A MYSTERY BIRD, like no duck I've seen before; a leucistic Gadwall with four Pochard and a rather larger number of Tufted Duck on Stanley Ferry Flash, by the River Calder downstream from Wakefield. Leucistic is the term birdwatchers use for birds with pale, rather than albino, plumage.
A Mute Swan drifts gracefully over to inspect us. He carries his left foot lifted onto his back. The delicate grey tracery over the webbing looks almost reptilian.
Moorhen are the most plentiful of the marsh's waterfowl. Twenty of them have headed out over the adjacent, freshly green, field.
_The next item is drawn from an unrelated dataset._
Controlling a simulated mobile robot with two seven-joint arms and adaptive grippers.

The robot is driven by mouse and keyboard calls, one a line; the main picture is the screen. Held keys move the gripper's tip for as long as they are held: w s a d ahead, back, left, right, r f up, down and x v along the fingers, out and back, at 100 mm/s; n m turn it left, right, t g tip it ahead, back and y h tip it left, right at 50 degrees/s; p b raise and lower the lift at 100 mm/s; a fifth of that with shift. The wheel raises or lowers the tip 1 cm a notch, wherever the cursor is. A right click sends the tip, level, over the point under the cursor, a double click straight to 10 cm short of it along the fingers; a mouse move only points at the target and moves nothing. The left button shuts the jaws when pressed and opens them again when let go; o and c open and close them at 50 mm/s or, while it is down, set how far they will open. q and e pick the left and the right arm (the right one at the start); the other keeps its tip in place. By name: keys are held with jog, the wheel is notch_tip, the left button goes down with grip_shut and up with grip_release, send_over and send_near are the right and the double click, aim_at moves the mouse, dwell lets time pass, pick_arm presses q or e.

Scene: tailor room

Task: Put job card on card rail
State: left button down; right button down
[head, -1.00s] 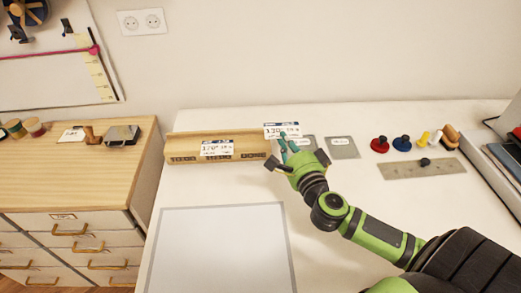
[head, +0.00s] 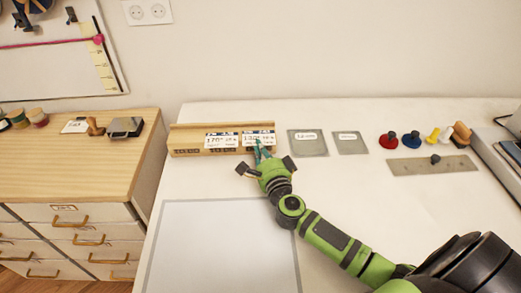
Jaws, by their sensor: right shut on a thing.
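The wooden card rail (head: 188,139) stands at the back left of the white table. One job card (head: 221,141) stands upright on it, near the middle. A second job card (head: 258,138) is at the rail's right end, just right of the first. My right gripper (head: 260,152) is shut on this second card at its lower edge, in front of the rail. Whether the card's bottom sits in the rail's slot is hidden by the fingers. My left gripper is not in view.
Two grey plates (head: 308,143) lie right of the rail. Red and blue knobs (head: 388,140), small yellow and wooden items and a metal ruler plate (head: 432,165) are further right. A grey-edged mat (head: 222,245) lies in front. A wooden drawer cabinet (head: 70,165) stands left.

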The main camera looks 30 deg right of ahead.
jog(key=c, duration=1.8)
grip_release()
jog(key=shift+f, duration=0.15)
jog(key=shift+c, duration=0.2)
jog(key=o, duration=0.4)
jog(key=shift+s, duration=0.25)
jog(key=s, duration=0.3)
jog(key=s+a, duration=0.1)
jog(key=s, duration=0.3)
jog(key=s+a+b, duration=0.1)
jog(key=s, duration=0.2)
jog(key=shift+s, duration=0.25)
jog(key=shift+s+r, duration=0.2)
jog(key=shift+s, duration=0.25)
An ancient Black Mulberry stands in front of the soon to be restored hulk of Hatfeild Hall, near another local nature reserve, Stanley Marsh. Mulberries were planted about 200 years ago in a drive to create a British silk industry. Unfortunately the leaves of the Black variety are not a suitable food for the silkworm larvae.
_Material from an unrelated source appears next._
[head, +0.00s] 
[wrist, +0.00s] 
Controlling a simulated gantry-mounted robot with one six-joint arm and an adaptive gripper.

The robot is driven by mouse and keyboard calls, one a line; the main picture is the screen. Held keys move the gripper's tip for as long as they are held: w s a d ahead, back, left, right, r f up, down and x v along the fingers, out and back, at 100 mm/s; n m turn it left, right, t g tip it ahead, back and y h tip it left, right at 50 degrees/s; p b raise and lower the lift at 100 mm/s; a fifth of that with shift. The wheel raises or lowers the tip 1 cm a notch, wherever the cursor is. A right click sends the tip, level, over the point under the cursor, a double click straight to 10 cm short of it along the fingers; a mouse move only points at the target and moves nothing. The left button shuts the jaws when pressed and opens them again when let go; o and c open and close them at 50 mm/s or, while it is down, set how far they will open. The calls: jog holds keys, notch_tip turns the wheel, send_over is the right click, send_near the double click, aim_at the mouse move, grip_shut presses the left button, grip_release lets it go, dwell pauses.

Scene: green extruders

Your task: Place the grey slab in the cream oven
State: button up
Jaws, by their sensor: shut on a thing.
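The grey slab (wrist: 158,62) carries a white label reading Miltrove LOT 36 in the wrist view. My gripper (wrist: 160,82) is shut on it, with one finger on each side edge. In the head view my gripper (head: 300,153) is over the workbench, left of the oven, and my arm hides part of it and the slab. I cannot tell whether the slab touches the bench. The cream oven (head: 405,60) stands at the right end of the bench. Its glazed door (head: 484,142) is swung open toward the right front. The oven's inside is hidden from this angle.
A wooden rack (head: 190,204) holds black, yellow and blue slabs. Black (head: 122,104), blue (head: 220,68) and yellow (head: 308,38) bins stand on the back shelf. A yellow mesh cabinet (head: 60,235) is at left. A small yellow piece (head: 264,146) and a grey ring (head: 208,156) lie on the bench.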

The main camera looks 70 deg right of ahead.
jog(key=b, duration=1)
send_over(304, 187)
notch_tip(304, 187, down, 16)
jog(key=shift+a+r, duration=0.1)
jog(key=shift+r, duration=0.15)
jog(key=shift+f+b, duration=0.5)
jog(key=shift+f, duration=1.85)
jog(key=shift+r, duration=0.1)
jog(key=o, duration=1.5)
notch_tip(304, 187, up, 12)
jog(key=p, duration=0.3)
Three old Hornbeams at the edge of the old grounds, beyond the Hall, have bark with a twisted pattern like the skin of a dinosaur.
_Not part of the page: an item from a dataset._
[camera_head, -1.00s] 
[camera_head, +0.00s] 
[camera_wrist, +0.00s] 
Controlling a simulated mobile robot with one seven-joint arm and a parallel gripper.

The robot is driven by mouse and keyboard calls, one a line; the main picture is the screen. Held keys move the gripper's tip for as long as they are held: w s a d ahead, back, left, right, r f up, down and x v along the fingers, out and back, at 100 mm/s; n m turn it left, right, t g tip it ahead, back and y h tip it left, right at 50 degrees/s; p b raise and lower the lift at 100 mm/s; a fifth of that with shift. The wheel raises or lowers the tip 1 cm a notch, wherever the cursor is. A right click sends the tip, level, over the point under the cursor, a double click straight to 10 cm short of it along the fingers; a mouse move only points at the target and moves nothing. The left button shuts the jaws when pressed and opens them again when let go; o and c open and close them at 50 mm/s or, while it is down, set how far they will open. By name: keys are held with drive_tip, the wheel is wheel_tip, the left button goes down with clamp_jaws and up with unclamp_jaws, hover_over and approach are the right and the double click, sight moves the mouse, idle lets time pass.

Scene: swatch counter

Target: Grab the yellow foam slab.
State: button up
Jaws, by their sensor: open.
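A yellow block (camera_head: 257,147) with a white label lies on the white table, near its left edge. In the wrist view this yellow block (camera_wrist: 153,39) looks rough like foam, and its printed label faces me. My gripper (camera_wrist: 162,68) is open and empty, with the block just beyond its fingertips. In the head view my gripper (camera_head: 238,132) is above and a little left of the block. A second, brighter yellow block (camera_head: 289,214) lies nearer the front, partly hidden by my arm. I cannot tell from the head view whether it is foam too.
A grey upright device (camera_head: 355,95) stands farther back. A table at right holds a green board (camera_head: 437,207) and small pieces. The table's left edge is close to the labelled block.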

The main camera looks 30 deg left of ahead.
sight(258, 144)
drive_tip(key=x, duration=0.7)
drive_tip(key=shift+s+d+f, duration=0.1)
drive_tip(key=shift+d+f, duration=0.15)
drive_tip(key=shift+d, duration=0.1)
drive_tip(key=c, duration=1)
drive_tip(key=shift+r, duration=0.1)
One ivy-covered tree (a sycamore?) has reached the end of its life. 'Was that the woodpecker tree?' a dogwalker asks the golf course groundsman.
Out on the course thousands of whips (young saplings) have been planted, but, until they become established, the scene resembles a post glacial landscape, with little drumlins and kettle hole ponds created to add challenge and visual appeal for the players.
Twenty Fieldfare by the river. In the low, bright sunlight they become designer thrushes, taking the traditional spotty theme and developing it with patches of warm grey and darker bands.
This morning, the rain-lashed car park of 'Toys'R'Us' was enlivened by the mincing gait of a Pied Wagtail.